> [EXERCISE REQUIREMENTS]
Quote exactly, and only, the lines from the one with "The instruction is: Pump" down to the one with "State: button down", both included.

======== DATASET RECORDS

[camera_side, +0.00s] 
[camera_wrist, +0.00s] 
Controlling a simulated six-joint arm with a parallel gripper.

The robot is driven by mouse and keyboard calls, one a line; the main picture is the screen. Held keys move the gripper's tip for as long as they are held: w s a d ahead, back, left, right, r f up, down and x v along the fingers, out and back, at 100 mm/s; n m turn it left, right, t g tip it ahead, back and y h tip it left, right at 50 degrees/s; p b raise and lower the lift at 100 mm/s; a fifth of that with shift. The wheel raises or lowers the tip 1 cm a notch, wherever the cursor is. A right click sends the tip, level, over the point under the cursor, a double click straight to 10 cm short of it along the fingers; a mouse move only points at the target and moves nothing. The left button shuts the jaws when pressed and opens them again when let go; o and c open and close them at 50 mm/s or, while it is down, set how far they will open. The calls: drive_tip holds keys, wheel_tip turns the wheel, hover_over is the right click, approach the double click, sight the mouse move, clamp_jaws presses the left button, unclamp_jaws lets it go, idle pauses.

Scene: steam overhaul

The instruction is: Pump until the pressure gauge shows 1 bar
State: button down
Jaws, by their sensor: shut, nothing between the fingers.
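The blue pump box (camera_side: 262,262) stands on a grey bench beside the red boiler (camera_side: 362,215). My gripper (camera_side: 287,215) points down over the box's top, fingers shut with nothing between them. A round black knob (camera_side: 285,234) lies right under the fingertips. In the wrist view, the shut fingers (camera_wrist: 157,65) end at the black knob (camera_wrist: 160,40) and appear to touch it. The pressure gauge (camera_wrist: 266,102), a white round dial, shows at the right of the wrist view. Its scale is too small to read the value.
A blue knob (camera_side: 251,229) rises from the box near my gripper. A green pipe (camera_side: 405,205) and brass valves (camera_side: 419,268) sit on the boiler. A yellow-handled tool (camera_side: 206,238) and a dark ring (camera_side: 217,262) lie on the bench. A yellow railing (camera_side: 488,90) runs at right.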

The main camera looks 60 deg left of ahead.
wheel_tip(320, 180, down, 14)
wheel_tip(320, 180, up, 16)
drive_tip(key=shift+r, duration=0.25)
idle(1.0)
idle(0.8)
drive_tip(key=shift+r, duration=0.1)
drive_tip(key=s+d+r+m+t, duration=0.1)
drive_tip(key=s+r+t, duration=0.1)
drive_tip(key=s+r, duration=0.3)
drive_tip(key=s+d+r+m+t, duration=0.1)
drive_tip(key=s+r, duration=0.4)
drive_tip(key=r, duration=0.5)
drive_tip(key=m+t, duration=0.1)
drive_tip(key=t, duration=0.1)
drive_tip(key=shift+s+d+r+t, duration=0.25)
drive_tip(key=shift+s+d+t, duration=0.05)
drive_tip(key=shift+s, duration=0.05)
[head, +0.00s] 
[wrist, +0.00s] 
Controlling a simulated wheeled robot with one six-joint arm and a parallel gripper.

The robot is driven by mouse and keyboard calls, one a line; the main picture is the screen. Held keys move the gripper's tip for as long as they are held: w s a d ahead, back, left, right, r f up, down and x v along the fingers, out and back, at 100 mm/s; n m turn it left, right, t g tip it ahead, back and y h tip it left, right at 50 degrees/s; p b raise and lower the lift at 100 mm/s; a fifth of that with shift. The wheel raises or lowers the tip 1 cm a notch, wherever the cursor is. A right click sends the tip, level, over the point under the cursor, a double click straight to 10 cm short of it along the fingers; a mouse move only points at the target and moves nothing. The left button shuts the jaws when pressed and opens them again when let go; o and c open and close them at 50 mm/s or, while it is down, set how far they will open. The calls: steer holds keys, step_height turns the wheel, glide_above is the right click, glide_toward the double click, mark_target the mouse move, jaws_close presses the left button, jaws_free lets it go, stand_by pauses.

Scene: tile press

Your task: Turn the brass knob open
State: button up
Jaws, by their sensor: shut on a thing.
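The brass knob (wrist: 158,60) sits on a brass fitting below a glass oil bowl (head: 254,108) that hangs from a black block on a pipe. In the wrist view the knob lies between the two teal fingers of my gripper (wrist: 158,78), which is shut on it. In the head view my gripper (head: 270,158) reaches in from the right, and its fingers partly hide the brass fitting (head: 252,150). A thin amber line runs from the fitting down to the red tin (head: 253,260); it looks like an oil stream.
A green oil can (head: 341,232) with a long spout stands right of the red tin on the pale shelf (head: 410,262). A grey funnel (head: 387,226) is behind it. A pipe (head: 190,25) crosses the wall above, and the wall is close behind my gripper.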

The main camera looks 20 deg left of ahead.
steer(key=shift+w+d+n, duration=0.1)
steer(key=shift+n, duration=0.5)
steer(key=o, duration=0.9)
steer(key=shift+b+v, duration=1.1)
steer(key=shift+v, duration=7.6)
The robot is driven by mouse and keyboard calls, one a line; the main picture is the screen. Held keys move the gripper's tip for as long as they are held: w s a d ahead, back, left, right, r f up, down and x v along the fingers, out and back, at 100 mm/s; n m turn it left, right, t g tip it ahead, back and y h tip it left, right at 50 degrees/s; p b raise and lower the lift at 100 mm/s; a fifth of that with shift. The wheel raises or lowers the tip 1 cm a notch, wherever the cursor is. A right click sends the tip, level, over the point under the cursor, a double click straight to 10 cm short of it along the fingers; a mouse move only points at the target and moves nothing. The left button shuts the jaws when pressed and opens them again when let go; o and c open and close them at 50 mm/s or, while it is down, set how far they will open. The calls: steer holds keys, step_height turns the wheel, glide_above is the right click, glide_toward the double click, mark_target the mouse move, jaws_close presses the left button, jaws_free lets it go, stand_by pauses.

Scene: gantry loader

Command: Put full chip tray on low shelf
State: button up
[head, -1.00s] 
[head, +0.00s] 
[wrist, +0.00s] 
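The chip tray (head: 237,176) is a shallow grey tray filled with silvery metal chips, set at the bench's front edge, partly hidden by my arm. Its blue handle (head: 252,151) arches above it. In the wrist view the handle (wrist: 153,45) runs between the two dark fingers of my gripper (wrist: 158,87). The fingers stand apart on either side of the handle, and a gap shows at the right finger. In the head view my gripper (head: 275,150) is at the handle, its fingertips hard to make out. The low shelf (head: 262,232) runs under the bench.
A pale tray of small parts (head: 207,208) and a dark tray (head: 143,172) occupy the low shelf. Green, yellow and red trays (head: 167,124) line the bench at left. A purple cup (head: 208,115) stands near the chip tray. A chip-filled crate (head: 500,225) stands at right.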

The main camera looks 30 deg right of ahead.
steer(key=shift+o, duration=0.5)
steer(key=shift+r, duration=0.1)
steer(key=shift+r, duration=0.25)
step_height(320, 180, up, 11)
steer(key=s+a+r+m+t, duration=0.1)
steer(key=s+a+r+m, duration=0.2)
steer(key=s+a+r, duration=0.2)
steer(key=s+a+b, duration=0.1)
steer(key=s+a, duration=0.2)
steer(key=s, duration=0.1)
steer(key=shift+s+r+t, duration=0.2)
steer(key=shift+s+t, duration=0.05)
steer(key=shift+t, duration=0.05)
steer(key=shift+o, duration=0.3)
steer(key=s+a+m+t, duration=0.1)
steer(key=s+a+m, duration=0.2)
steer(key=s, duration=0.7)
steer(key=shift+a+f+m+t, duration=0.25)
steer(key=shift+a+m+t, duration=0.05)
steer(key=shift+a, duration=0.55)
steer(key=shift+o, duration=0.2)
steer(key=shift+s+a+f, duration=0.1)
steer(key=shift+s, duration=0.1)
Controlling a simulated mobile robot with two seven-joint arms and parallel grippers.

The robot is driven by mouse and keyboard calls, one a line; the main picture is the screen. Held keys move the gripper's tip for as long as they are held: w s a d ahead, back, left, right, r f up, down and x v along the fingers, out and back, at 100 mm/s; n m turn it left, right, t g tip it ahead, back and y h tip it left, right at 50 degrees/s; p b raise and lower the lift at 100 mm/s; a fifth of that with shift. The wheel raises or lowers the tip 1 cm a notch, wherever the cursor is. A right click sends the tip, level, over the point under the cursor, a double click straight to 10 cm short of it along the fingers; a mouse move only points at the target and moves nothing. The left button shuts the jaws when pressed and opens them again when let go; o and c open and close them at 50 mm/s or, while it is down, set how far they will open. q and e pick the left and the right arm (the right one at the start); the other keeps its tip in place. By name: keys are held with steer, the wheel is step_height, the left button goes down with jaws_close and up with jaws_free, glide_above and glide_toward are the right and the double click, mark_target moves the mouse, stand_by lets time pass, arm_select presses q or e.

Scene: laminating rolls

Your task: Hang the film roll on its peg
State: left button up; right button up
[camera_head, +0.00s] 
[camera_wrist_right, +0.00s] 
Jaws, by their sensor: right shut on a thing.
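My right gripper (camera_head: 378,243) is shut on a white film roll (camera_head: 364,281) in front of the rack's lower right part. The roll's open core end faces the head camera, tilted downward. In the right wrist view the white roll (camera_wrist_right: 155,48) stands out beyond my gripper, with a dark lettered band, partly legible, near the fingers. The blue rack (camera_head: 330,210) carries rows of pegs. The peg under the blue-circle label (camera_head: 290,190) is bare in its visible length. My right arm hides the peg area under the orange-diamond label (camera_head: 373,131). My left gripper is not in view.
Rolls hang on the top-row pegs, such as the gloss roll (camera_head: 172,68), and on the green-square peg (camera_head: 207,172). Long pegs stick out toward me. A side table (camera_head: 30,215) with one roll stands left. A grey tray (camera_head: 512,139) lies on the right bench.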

================

> [EXERCISE OUTPUT]
The instruction is: Pump until the pressure gauge shows 1 bar
State: button down

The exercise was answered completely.